[Robot motion calls]
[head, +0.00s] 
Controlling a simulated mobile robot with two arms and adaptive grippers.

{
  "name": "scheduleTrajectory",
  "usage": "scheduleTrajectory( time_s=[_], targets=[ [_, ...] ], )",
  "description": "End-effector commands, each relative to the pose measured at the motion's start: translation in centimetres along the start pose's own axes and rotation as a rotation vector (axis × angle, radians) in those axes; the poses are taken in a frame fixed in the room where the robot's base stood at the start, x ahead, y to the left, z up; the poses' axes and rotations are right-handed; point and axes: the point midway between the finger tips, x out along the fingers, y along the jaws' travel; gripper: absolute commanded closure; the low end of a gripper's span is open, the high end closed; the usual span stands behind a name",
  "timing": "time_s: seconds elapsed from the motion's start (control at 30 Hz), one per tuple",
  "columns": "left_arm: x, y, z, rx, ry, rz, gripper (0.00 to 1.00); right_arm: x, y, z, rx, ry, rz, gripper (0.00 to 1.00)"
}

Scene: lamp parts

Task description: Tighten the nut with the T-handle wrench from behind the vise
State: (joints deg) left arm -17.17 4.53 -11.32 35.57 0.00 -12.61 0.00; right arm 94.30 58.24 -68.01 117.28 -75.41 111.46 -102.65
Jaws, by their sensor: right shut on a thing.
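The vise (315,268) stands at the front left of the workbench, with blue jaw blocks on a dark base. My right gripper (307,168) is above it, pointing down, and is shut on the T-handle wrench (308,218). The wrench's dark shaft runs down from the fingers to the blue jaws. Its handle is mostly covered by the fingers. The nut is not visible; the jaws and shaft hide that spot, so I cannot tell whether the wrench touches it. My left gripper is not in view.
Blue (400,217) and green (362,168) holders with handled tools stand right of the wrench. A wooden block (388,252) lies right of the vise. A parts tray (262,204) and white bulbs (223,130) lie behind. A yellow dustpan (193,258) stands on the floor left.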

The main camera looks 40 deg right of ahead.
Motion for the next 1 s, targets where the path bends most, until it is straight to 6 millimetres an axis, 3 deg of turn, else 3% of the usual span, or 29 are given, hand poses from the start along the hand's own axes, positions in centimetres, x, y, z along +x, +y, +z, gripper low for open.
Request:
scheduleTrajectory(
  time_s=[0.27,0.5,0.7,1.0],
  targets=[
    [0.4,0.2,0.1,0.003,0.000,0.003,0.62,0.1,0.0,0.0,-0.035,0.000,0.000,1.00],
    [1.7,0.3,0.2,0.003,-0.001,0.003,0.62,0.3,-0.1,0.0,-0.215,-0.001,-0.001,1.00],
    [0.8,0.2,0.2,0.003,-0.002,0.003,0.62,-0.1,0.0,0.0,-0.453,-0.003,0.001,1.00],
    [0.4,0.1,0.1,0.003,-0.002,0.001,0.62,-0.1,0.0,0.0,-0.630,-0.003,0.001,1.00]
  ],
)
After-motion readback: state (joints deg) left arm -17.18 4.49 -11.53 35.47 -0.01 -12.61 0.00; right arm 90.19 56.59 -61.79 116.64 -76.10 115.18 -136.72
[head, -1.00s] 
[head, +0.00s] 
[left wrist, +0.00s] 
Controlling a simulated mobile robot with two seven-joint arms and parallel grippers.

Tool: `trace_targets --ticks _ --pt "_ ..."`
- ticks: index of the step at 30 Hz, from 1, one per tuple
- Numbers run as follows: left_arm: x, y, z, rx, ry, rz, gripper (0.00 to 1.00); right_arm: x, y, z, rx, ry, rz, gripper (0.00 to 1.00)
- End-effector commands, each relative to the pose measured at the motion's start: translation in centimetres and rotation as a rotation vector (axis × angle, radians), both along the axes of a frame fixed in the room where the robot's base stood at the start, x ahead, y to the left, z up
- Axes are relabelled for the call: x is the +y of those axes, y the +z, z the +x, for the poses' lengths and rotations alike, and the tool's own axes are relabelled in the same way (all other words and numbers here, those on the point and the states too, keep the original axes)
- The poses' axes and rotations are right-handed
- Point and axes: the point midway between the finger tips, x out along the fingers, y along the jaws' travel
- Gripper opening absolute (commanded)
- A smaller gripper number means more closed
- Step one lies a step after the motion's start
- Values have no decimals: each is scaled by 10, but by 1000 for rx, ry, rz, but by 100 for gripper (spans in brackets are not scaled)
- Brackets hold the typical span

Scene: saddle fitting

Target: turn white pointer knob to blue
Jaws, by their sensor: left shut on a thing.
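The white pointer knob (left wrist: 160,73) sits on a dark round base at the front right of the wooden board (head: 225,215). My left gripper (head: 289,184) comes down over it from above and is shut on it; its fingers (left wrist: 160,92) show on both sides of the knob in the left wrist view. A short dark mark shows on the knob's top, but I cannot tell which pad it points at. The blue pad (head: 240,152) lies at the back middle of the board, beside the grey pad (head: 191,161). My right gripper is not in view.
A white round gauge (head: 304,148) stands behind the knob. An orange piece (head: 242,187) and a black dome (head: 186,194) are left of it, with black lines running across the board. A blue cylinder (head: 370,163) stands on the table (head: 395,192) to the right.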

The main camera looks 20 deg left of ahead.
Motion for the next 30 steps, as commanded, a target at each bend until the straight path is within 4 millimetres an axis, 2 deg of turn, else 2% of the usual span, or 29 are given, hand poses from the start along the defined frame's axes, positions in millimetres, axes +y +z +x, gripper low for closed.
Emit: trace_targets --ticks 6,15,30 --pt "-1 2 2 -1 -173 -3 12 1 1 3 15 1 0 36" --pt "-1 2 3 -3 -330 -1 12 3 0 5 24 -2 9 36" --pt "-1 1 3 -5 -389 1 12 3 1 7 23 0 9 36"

## TASK STATEMENT
Pick out every line above that contains the word "Controlling" and copy it.

## TASK ANSWER
Controlling a simulated mobile robot with two arms and adaptive grippers.
Controlling a simulated mobile robot with two seven-joint arms and parallel grippers.

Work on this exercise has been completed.